[Records of robot episodes]
.....

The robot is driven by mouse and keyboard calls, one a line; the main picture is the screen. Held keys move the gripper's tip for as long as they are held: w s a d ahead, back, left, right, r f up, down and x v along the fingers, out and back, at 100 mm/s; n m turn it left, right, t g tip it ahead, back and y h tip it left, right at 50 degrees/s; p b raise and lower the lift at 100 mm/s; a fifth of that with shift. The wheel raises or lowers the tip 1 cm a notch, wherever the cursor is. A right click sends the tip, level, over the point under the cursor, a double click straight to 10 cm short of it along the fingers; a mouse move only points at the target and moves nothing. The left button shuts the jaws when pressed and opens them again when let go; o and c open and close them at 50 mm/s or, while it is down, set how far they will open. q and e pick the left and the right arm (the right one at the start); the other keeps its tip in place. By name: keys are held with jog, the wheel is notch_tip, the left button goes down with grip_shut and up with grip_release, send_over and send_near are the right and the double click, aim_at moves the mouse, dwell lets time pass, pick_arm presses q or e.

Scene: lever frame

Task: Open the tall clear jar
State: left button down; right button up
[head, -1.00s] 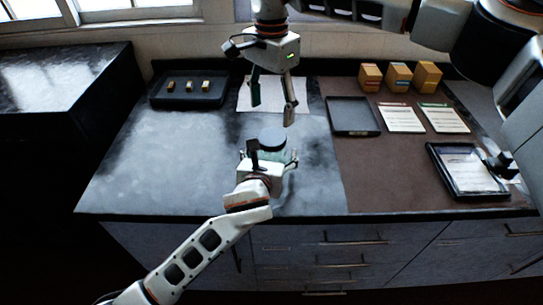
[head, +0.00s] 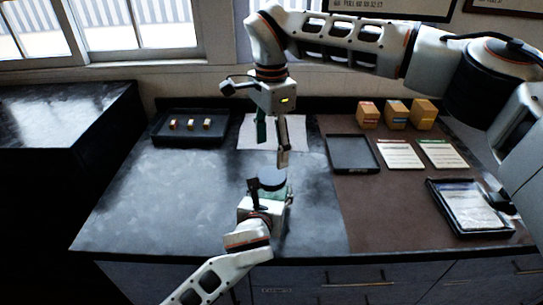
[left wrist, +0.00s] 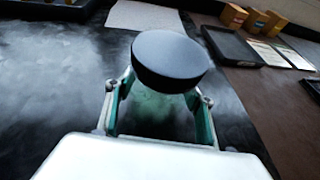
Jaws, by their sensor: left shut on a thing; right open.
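The tall clear jar with a round black lid (head: 272,179) stands on the grey part of the counter. In the left wrist view the lid (left wrist: 168,58) sits on the greenish clear jar body (left wrist: 158,115). My left gripper (head: 265,198) is shut around the jar body, with a finger on each side below the lid. My right gripper (head: 273,150) points down just above the lid. It is open and empty, and its fingertips appear apart from the lid. Much of the jar body is hidden behind my left gripper in the head view.
A dark tray with small blocks (head: 163,139) is at the back left. A white sheet (head: 302,137) lies behind the jar. On the brown right side are an empty dark tray (head: 353,153), boxes (head: 396,115), cards (head: 400,155) and a framed tray (head: 470,208). The grey surface left of the jar is clear.

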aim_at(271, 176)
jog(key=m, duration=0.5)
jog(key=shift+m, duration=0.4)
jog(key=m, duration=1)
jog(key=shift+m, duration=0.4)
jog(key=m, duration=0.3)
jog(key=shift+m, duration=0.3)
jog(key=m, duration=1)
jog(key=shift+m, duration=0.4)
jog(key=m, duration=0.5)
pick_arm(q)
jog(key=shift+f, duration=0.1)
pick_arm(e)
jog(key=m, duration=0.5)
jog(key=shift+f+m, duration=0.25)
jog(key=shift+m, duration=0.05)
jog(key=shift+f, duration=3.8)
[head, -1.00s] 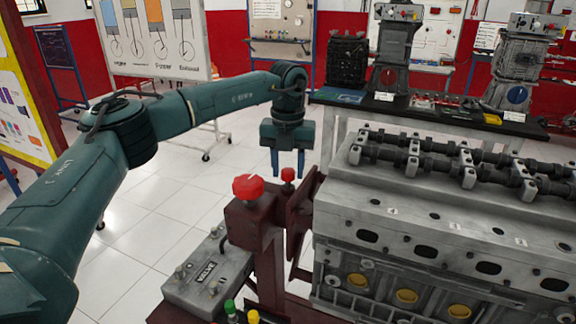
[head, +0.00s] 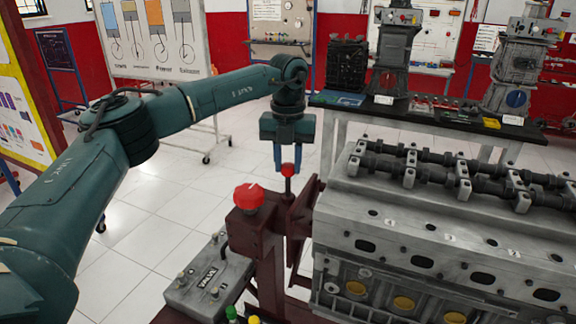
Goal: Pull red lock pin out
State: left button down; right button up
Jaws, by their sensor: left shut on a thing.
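The red lock pin (head: 288,170) has a small round red head on a thin dark shaft. It stands upright above the maroon stand bracket (head: 268,222), beside the engine block. A length of shaft shows below the head, and I cannot tell whether its lower end is still in the bracket. My left gripper (head: 287,168) points straight down from above and is shut on the pin, its fingers on either side of the head. My right gripper is not in view.
A larger red knob (head: 248,196) sits on the stand just left of the pin. The grey engine block (head: 400,225) with camshafts fills the right. A grey control box (head: 208,275) is below left. A black workbench (head: 420,114) stands behind. Open tiled floor lies at left.

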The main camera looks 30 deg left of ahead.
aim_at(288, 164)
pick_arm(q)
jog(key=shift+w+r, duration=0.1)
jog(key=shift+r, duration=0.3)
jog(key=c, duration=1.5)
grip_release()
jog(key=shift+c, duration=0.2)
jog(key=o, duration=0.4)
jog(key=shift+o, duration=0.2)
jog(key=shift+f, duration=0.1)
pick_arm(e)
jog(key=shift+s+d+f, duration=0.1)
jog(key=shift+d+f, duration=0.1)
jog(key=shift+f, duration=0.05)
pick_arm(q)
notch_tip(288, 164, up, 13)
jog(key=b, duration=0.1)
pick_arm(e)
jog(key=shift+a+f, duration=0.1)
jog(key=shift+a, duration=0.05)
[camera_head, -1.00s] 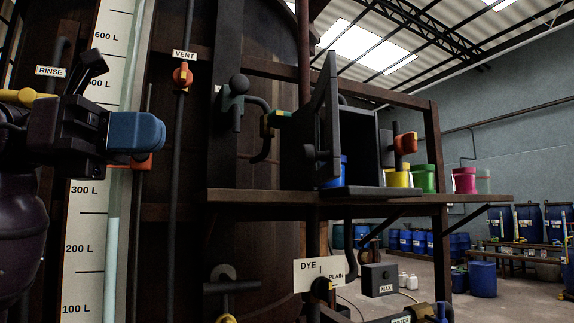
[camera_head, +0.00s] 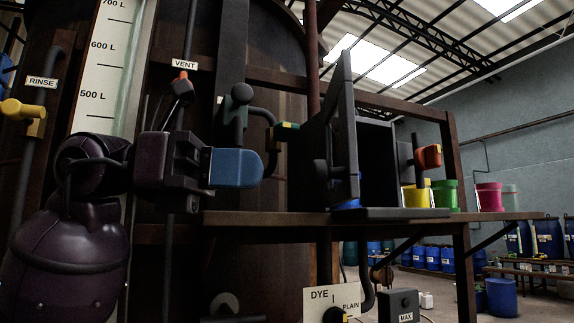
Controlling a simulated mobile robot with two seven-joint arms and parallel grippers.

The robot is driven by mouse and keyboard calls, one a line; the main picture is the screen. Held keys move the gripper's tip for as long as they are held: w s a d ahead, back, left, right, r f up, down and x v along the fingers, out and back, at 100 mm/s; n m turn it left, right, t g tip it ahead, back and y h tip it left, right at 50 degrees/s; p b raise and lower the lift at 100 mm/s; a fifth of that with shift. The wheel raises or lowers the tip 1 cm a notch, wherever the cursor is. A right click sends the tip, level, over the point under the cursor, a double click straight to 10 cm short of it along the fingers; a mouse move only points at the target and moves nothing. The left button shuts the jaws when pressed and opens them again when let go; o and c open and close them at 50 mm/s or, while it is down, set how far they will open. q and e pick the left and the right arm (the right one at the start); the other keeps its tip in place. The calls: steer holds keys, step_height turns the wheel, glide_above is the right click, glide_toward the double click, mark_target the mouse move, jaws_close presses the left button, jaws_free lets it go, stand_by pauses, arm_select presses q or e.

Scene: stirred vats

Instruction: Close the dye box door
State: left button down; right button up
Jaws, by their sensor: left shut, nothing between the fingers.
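The dye box (camera_head: 378,165) is a dark box on a brown shelf, right of centre. Its grey door (camera_head: 345,130) stands open, swung out toward me and seen nearly edge-on. A dark knob (camera_head: 320,172) shows on the door's left side. The box's inside looks black. My left gripper (camera_head: 250,168), with blue fingertips, is shut and empty. It points right, left of the door in the picture and apart from it. My right gripper is not in view.
The shelf (camera_head: 270,218) runs under the box. Yellow (camera_head: 415,196), green (camera_head: 443,197) and pink (camera_head: 488,197) buckets stand to its right. A large brown vat is behind.

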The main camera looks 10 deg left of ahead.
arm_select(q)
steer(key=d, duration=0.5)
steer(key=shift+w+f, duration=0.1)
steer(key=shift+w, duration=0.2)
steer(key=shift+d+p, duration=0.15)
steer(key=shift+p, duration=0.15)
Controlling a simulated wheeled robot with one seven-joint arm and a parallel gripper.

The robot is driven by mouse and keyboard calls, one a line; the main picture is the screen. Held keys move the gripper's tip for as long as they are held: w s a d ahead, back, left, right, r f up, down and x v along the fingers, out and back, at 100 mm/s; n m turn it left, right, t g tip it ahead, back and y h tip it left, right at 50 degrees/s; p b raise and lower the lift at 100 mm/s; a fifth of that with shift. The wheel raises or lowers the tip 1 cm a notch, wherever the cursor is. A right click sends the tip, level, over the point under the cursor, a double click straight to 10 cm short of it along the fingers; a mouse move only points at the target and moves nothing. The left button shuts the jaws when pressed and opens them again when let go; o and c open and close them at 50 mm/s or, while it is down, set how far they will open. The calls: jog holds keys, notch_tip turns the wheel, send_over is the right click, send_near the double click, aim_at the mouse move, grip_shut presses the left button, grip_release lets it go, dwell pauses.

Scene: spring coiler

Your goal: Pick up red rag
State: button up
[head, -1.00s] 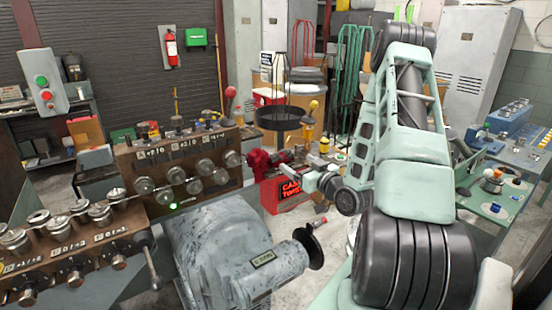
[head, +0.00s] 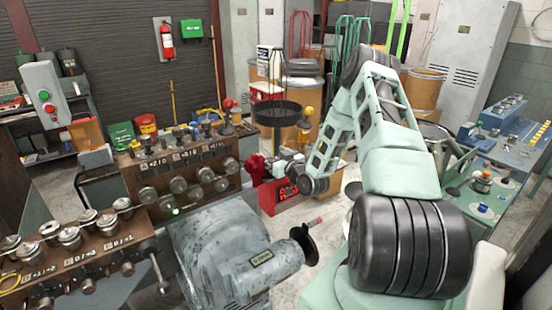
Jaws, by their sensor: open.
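I cannot make out a red rag for certain. A small red shape (head: 255,168) shows just right of the brown control panel; it is too small to tell whether it is cloth or a machine part. My arm reaches up from the right and bends down toward the middle. My gripper (head: 283,167) is at its far end, small and partly hidden by the wrist, close to the right of the red shape. Nothing is seen held in it. I cannot tell whether it touches anything.
A red toolbox (head: 280,196) stands below my wrist. A grey motor housing (head: 235,250) and a brown control panel (head: 185,165) fill the left and front. A round black tray (head: 278,113) stands behind. A green bench (head: 490,205) is at the right.

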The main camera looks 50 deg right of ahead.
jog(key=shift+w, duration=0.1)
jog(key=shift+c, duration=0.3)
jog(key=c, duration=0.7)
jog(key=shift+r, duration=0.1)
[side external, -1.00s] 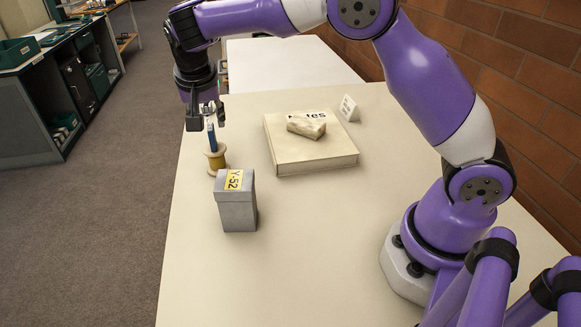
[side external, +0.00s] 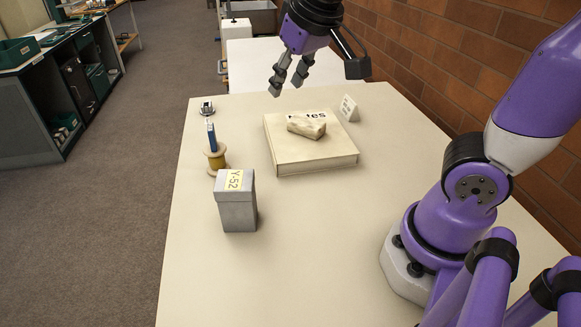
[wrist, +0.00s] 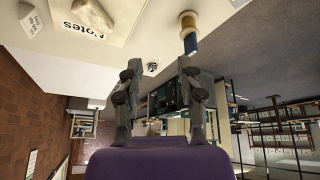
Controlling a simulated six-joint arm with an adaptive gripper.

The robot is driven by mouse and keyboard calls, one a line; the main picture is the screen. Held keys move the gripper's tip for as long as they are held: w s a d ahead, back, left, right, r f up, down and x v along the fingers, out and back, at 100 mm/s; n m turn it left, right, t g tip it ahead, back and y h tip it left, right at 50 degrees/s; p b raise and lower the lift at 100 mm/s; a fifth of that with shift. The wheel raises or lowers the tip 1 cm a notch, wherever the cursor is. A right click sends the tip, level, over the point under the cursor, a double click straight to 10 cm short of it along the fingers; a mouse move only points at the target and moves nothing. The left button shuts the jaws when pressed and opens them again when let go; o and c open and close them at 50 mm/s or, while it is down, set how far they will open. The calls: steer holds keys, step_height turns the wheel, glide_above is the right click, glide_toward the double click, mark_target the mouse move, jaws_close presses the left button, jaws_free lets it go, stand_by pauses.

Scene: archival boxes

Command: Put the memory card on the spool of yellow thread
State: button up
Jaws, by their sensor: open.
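The spool of yellow thread (side external: 217,161) stands upright near the table's left edge, behind the grey box. The blue memory card (side external: 211,136) stands on edge on top of the spool. In the wrist view the spool (wrist: 187,22) and the card (wrist: 190,44) show upside down at the top. My gripper (side external: 285,88) is open and empty, raised in the air above the far part of the table, to the right of the spool and well apart from it. Its two fingers (wrist: 162,100) show apart in the wrist view with nothing between them.
A grey lidded box (side external: 237,205) labelled Y-52 stands in front of the spool. A flat box marked Notes (side external: 310,158) bears a pale stone-like block (side external: 306,125). A small folded card (side external: 349,108) stands behind it. A small metallic object (side external: 206,108) sits behind the spool.

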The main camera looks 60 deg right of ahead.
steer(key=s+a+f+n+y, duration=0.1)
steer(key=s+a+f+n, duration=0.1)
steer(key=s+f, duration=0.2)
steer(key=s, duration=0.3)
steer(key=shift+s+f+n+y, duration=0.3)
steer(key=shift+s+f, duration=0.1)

.....

Above are entries; state the number of lines among them that contain "seven", and nothing else.

▶ _Result of this exercise_: 2